Some of his tweets even managed to violate Twitter’s rules against “hateful conduct,” which you probably didn’t even know they had anymore. I certainly didn’t.
The tweets are vile, but also pretty typical of psychosis-era Kanye. Because it’s a cycle, isn’t it? A very public cycle. Our semi-annual humiliation. Kanye West does something bizarre — this time, he brought his wife to the Grammys and, while maintaining an aggressively sadistic pose, he had her strip naked on the red carpet — and then everybody condemns him for it and that sort of fuels Kanye. He needs more condemnation, so he logs onto Twitter and posts the most fucked-up sentiments he can conjure.
Kanye always seems to end these cycles a little sideways. He gets kicked out of a Sketchers store or brings a neo-Nazi to dinner with Trump. I don’t know where this one will end and obviously, I don’t care. But every time he has one of these public breakdowns, you wonder if he was born this way (batshit crazy) or if it was the fame that did it to him.
Because fame, I suspect, can do it to you. Fame is a hell of a drug, it can mess you up. Even temporary fame. Small, contained attention. Here’s what I’m talking about: last weekend we went to a concert and the opener was this reggae-rapper in his mid-to-late-thirties who never quite made it. I guess he recorded a song with Wiz Khalifa once but it was obvious that this guy was never going to make it big. And he began to have a mini breakdown on stage. At the beginning of the show, he was sipping a drink, by the end, he was shirtless and slugging vodka. He kept asking the crowd to put their phones in the air and only a handful of people acquiesced. The energy just wasn’t there for him like he wanted it; and you could feel him craving it, flailing at a larger ambition that he never realized (and will never realize).
I kept watching the raggae-rapper and thinking “you are seeing somebody in pain” and I looked at Katie and said, “it doesn’t end well for this guy.” Because so often, it doesn’t. And then the next band comes on, the headliner, and this guy is at the point of making it big. He’ll either blow up in the next few years or he won’t. But which is better?
Because if you make it big, if all your dreams come true, you can still disintegrate like Kanye West. Maybe it wasn’t the fame that did it to Kanye, maybe he was always like this, but somewhere along the line, his marbles fell out and you could hear them rattling around on the floor as he was praising Hitler on Alex Jones’ show. But then if you don’t make it, if you keep on keeping on, knocking on the door of your imagined success, you might end up like the reggae-rapper.

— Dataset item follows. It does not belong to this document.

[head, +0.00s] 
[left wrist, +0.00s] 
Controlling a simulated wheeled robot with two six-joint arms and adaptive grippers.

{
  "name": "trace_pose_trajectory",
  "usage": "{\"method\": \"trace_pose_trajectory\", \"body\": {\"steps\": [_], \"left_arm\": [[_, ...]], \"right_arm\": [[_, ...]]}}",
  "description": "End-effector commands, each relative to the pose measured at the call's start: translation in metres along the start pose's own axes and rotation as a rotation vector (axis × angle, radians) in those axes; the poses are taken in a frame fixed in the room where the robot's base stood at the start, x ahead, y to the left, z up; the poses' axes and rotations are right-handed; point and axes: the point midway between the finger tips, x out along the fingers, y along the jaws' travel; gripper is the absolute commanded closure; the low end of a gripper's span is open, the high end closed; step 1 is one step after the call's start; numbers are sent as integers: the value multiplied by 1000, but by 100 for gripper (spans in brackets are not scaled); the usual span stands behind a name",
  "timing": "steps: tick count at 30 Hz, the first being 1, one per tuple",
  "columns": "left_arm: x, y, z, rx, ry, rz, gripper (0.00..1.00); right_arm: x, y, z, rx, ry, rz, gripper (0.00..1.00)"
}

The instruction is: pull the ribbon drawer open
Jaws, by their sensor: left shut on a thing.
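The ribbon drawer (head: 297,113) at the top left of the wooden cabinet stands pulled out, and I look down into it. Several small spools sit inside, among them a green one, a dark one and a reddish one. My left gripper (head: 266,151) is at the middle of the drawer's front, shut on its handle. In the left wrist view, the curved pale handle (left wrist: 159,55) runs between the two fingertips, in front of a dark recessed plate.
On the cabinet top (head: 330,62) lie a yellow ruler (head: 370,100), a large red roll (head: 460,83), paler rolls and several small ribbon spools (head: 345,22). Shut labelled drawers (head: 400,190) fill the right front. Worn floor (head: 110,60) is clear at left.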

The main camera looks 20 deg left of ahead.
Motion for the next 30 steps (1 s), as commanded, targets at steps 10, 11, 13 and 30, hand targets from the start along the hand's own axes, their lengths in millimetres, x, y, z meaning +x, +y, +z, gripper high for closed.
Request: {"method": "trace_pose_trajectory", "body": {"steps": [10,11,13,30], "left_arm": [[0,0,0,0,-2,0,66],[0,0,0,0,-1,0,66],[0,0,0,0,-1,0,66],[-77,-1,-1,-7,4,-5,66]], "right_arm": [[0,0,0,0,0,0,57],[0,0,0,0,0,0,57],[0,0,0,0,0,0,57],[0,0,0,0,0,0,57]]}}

Publicly flogging yourself in an attempt to go further.
It’s all about what happens to you under the microscope. And to be famous is to have a microscope on you at all times. But remember what we did to Britney? Remember how bad you felt when that documentary came out? You probably even felt a little bit guilty because we’re the other end of that microscope and we all, collectively, did it to Britney.
You and I on one end, the fame on the other, it’s a neat little moral-to-the-story. And here’s one more thing to ponder: Kanye West exists in opposition to Taylor Swift — who will be on your television on this holiest of days, Super Bowl Sunday — in her role as Ms. Americana. They’ve been linked since he stage-crashed her in 2009. But they now occupy far different spaces now. Why?